** GIVEN EXERCISE **
Repeat every line, exactly, from the very first through the one where "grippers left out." appears. Add nothing else.

■ ■ ■ ■ ■ ■ ■

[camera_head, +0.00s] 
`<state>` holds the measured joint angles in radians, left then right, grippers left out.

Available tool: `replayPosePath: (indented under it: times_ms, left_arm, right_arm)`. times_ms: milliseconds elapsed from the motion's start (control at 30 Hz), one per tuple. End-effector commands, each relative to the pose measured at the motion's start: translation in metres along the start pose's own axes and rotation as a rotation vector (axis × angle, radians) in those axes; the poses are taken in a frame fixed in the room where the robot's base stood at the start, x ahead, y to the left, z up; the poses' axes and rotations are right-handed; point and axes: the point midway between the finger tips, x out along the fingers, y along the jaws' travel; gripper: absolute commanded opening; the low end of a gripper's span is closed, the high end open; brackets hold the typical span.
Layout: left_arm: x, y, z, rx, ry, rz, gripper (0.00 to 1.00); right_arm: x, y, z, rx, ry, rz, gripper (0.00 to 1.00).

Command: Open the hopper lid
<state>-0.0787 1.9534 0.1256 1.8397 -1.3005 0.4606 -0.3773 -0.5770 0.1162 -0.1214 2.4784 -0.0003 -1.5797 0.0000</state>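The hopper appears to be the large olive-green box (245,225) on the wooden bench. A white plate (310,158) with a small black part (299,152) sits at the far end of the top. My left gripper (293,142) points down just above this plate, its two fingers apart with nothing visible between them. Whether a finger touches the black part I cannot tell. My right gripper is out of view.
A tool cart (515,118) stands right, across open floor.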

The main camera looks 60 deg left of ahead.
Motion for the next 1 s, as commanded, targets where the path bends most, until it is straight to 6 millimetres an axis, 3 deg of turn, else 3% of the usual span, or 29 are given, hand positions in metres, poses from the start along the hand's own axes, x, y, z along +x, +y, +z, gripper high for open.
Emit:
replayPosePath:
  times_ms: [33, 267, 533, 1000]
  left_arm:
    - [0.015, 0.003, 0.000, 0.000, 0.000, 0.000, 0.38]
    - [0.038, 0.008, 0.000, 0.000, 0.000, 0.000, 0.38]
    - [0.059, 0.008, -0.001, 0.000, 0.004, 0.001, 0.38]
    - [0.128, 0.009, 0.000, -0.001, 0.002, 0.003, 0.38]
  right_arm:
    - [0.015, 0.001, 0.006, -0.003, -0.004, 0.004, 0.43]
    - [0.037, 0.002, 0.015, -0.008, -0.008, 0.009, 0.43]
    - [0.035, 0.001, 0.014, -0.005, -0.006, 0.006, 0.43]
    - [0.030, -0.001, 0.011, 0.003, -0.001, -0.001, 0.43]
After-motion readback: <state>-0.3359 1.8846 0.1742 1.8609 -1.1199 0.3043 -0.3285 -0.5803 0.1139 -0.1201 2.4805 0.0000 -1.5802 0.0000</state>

■ ■ ■ ■ ■ ■ ■

** REPLY TO THE TASK **
[camera_head, +0.00s] 
`<state>` holds the measured joint angles in radians, left then right, grippers left out.

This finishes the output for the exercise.